Granted, not everyone is 100 percent happy with the new proposals. Apparently 90 percent of the Chianti Classico consortium voted in favor of the changes, but some are disappointed that international varieties such as cabernet sauvignon and merlot will no longer to be allowed in their bottlings of Gran Selezione, even in small quantities. In fact, some of the top Gran Selezione in this report will no longer be able to carry the designation after the approval of the new rules by the Italian government.

“As a winemaker, I don’t think that this decision makes a lot of sense,” said Barbara Widmer of Brancaia winery, which has been using small amounts of international varieties in their wines for decades. “If I have merlot that is already 40 years old at my estate, it’s more linked [to my estate] than if I plant malvasia nera tomorrow.”

Personally, I think it would have been better if the new rules stipulated that Chianti Classico Gran Selezione should be pure sangiovese, just like Brunello di Montalcino. This would give the wines a clearer and more transparent character that could transmit the true character of the best parts of the region. But the current change is clearly an improvement for the designation.

“The goal is to reinforce the link and the relationship between the wine and the territory that is giving birth to a wine that’s fantastic,” Manetti said. “There is a great desire in all the wine lovers that you have a much deeper knowledge about the relationship between the territory and the wine and when we are all committed at work with the producers to put into the bottle.”

Regardless of the new rules, our tastings of Chianti Classico Gran Selezione show that many truly outstanding wines are being made with the designation and more will be coming, and it will be great for all of us to understand a little bit better the wines’ origins and character.

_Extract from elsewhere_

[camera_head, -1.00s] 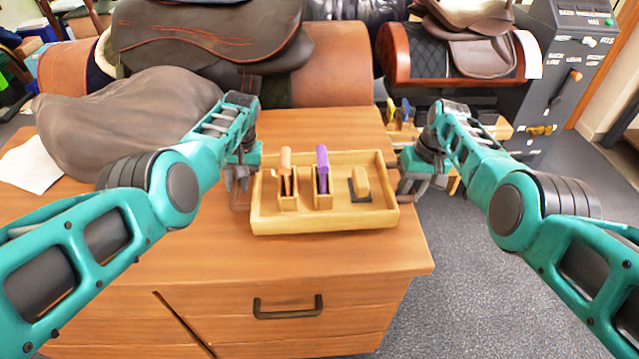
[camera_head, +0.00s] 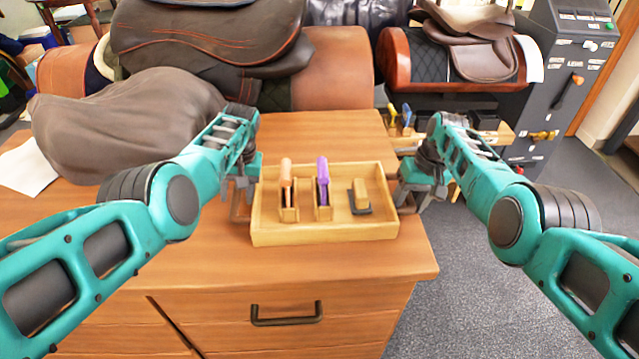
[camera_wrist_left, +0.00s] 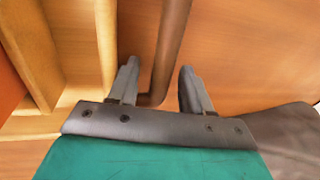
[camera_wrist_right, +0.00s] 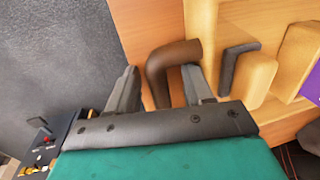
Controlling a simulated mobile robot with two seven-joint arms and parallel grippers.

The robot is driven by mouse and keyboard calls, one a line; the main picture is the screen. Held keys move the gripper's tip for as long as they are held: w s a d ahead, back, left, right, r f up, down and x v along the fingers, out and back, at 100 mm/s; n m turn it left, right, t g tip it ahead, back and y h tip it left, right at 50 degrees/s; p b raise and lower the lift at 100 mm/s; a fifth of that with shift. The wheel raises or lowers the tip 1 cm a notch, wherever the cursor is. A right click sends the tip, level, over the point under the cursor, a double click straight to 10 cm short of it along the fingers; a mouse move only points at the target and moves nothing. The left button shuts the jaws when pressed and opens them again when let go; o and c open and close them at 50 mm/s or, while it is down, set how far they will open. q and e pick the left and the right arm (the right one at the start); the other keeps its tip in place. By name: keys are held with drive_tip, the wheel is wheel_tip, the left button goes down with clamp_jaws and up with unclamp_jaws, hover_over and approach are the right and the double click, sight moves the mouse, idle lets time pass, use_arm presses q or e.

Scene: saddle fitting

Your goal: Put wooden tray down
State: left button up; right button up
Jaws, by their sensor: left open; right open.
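The wooden tray (camera_head: 325,234) rests on the brown wooden cabinet top, near its right front corner. It holds an orange-handled tool (camera_head: 286,175), a purple-handled tool (camera_head: 323,175) and a small wooden block with a dark edge (camera_head: 361,194). My left gripper (camera_head: 240,190) is open at the tray's left side. In the left wrist view its fingers (camera_wrist_left: 157,88) stand on either side of the brown left handle (camera_wrist_left: 171,45). My right gripper (camera_head: 413,190) is open at the right side. In the right wrist view its fingers (camera_wrist_right: 162,88) straddle the right handle (camera_wrist_right: 172,54).
The cabinet top (camera_head: 190,255) is clear in front of the tray and behind it. A brown covered form (camera_head: 120,125) lies at the left beside a white paper (camera_head: 28,167). A dark saddle (camera_head: 205,45) stands at the back. Grey floor lies to the right.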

Below are all the Chianti Classicos that we have rated this year, including normal bottlings, riservas and Gran Seleziones.

The list of wines below is comprised of bottles tasted and rated for this report by the tasters at JamesSuckling.com. They include many of the latest releases not yet available on the market, but which will be available soon. 

Rocca di Castagnoli Chianti Classico Gran Selezione Stielle 2017

2017

Score: 95

Ripe berries, dried flowers and orange peel with some smoke. Full-bodied with round, chewy tannins that provide lots of texture and structure. From organically grown grapes. Needs time to soften. Try after 2023.

Rocca di Castagnoli Chianti Classico 2019

Italy

Tuscany

2019

Score: 91

Plum and sour cherry with some orange on the nose. Medium to full body, round and juicy tannins and a fluid, savory finish. Plenty of character. Drink now.

Mannucci Droandi Chianti Classico Ceppeto Riserva 2016

Italy

Tuscany

2016

Score: 92

Full, round and silky with persistent black fruit and dried flowers on the nose and palate. Nice envelope of well-integrated tannins. Long finish. Not overly complex, this is more about clarity of fruit and well balanced structure. From organically grown grapes. Drink or hold.

Mannucci Droandi Chianti Classico Ceppeto 2017

Italy

Tuscany

2017

Score: 91

Currants and mixed berries on the nose with notes of purple flowers and earth. Medium-bodied with quite firm tannins and a clean bead of interlaced blackcurrant and oak. From organically grown grapes. Nicely done, but needs a bit more time to gain depth on the center palate. Best in 2022.

Lornano Chianti Classico Le Bandite Riserva 2016

Italy

Tuscany

2016

Score: 91

Rich black-fruit aromas and flavors, filled out with notes of nuts and chocolatey oak. Some turkish delight on the palate, too. Full-to medium-bodied with lightly chewy tannins and a tasty, savory finish. Good depth and layering here. Drink or hold.